Bush, Cheney and Rumsfeld said pretty much the same as they lied us into Iraq. As this seemingly endless presidential campaign steers mercifully toward the finish line, both candidates, and by extension, the American news media, have taken to aping Bill O'Reilly, saying they are, ahem, lookin' out for us.
The only thing more ludicrous than a couple of multimillionaires like Obama and McCain pretending they understand the current plight of the average, ordinary American is those among the American media elite doing the same. Case in point: a column in the New York Timesby Roger Cohen.
Cohen is a marvellous journalist who should have won a Pulitzer for his heroic war correspondence in the Balkans. But his dispatch out of Branson, the capital of Dollywood, suggested he has spent more time in Macedonia than Missouri.
Basically, Cohen patted all them clean-livin' Bible thumpers on the head and congratulated them for having indoor plumbing at their hillbilly music halls. He concluded that - hold onto your hats - people who live in the heartland are just as normal and decent as the rest of us.
Speaking of indoor plumbing, given where the US economy currently resides, it was inevitable that a plumber would be called in. Joe the Plumber, it turns out, was the perfect Republican pitchman. He's anti-regulation: he doesn't have a plumber's licence. And he regards taxes with appropriate conservative disdain: he doesn't pay them.
John McCain decried the fact that the press dug into poor oul' Joe's background. This was after McCain mentioned Joe no less than 23 times during his final debate with Barack Obama and after McCain went on TV saying he was going to take Joe along on the campaign trail.
That a presidential candidate would pluck from obscurity some ordinary Joe, use him for partisan purposes, then dismiss any press scrutiny of the guy as a left-wing witchhunt proves that everybody who said McCain has no sense of humour was wrong. Hey, we had to check him out.
For all we knew, Joe the Plumber might have been one of them thar domestic terrorists! Come to think of it, he does bear a resemblance to a UVF man I knew in Portadown.
Everybody except my pal Eamon Keane on Newstalk interviewed Joe the Plumber last week. My favourite was when ABC's Diane Sawyer - former aide to Richard Nixon, current wife of director Mike Nichols - asked Joe to consider the 95 per cent of Americans who make less than $250,000 (€194,000) a year.
Given that Ms Sawyer makes $12 million a year presiding over mostly pap on Good Morning America, it was a question she could have reasonably posed to herself. But give the girl some credit: she nailed Joe the Plumber by pointing out that even if he earns more than $250,000, his tax would increase from 36 to 39 per cent under Obama. Hardly something worth jumping out of the window over.

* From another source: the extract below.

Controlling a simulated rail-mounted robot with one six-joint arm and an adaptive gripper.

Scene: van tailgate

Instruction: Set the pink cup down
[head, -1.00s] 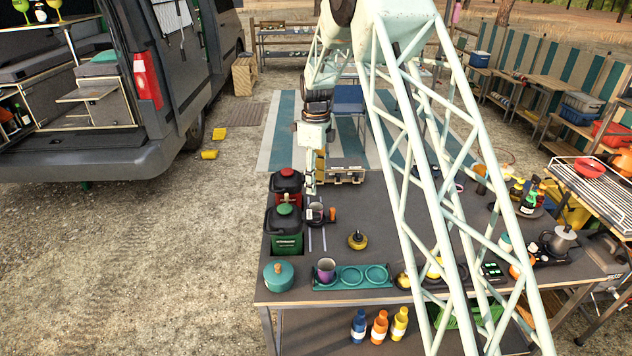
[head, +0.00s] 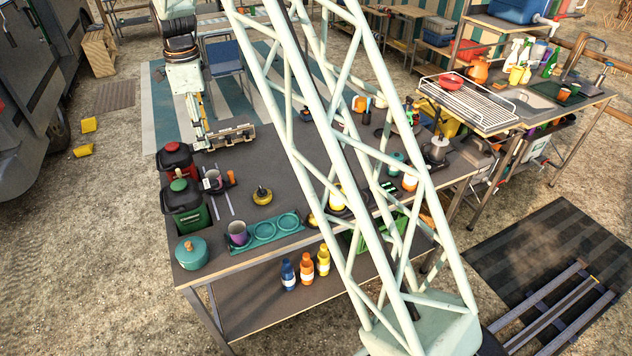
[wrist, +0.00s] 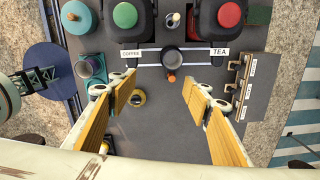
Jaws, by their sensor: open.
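The pink cup, purplish in this light, (head: 238,233) stands upright in the left end recess of a teal tray (head: 264,231) near the table's front edge. In the wrist view the cup (wrist: 88,67) is at the upper left, outside the left finger. My gripper (wrist: 150,90) is wide open and empty, with one long yellow-padded finger on each side. In the head view my gripper (head: 203,140) hangs over the table's far left part, behind the canisters and well apart from the cup.
A grey mug (head: 212,181) and a yellow-black item (head: 262,195) stand nearby. A labelled rack (head: 232,136) is at the far edge.

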But Joe the Plumber would have none of it. While disingenuously declining to say who he was voting for, Joe said Obama had "a very scary socialist view". Which is really all the Republicans wanted out of Joe the Plumber in the first place, to inject the S word into the debate.
Coming on the heels of Bush, with McCain's and Obama's assent, nationalising the banking industry, it's a curious strategy to get all whipped up about socialism. But that isn't what right-wingers, or even most Americans, mean when they call someone a socialist. They mean communist.
Calling Obama a socialist is almost as funny as Bill O'Reilly saying he's lookin' out for you. In a European context, it's fair to describe Obama as a social democrat.
But for most Americans, democratic socialism is an oxymoron. And, as Bill O'Reilly would scream, "Who you callin' an oxymoron?"